-- Start of DATA BLOCK --

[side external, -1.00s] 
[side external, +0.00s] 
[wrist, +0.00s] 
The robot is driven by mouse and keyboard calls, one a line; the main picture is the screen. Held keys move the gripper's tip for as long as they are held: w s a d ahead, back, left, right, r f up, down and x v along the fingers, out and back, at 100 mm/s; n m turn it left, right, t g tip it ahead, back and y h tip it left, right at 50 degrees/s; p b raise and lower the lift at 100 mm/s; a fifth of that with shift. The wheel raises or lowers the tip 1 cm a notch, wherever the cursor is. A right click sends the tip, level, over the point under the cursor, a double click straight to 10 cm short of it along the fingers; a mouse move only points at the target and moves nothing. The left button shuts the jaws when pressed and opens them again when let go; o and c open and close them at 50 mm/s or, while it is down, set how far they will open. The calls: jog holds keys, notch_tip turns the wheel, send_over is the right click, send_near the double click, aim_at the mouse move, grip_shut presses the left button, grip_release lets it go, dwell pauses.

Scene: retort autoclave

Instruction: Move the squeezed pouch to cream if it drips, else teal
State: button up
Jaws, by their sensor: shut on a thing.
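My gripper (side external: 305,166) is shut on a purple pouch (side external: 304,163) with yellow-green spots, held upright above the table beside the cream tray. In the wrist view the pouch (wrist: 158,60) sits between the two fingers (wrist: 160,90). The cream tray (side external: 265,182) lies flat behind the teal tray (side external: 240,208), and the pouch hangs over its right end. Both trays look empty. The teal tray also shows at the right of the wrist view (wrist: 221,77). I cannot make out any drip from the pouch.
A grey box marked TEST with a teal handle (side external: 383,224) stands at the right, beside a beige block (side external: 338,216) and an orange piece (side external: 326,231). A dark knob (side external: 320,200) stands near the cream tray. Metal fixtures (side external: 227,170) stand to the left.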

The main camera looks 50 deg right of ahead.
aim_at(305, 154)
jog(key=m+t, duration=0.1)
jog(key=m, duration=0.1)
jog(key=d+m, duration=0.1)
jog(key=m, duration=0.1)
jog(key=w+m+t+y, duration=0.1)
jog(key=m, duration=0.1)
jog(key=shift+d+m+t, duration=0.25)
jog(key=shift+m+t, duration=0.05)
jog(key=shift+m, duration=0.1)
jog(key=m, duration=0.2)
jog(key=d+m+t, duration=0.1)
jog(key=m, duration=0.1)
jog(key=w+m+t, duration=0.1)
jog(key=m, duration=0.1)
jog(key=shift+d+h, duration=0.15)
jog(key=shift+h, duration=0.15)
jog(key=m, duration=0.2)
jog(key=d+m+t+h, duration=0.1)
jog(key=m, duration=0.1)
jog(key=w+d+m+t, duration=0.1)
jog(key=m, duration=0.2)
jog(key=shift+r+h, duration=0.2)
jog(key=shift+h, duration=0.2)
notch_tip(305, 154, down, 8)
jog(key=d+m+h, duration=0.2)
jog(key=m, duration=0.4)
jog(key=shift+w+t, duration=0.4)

-- End of DATA BLOCK --

OBJECTIVE: Each line above that holds the string "button" should be copied and shown.

EXERCISE SOLUTION:
The robot is driven by mouse and keyboard calls, one a line; the main picture is the screen. Held keys move the gripper's tip for as long as they are held: w s a d ahead, back, left, right, r f up, down and x v along the fingers, out and back, at 100 mm/s; n m turn it left, right, t g tip it ahead, back and y h tip it left, right at 50 degrees/s; p b raise and lower the lift at 100 mm/s; a fifth of that with shift. The wheel raises or lowers the tip 1 cm a notch, wherever the cursor is. A right click sends the tip, level, over the point under the cursor, a double click straight to 10 cm short of it along the fingers; a mouse move only points at the target and moves nothing. The left button shuts the jaws when pressed and opens them again when let go; o and c open and close them at 50 mm/s or, while it is down, set how far they will open. The calls: jog holds keys, notch_tip turns the wheel, send_over is the right click, send_near the double click, aim_at the mouse move, grip_shut presses the left button, grip_release lets it go, dwell pauses.
State: button up

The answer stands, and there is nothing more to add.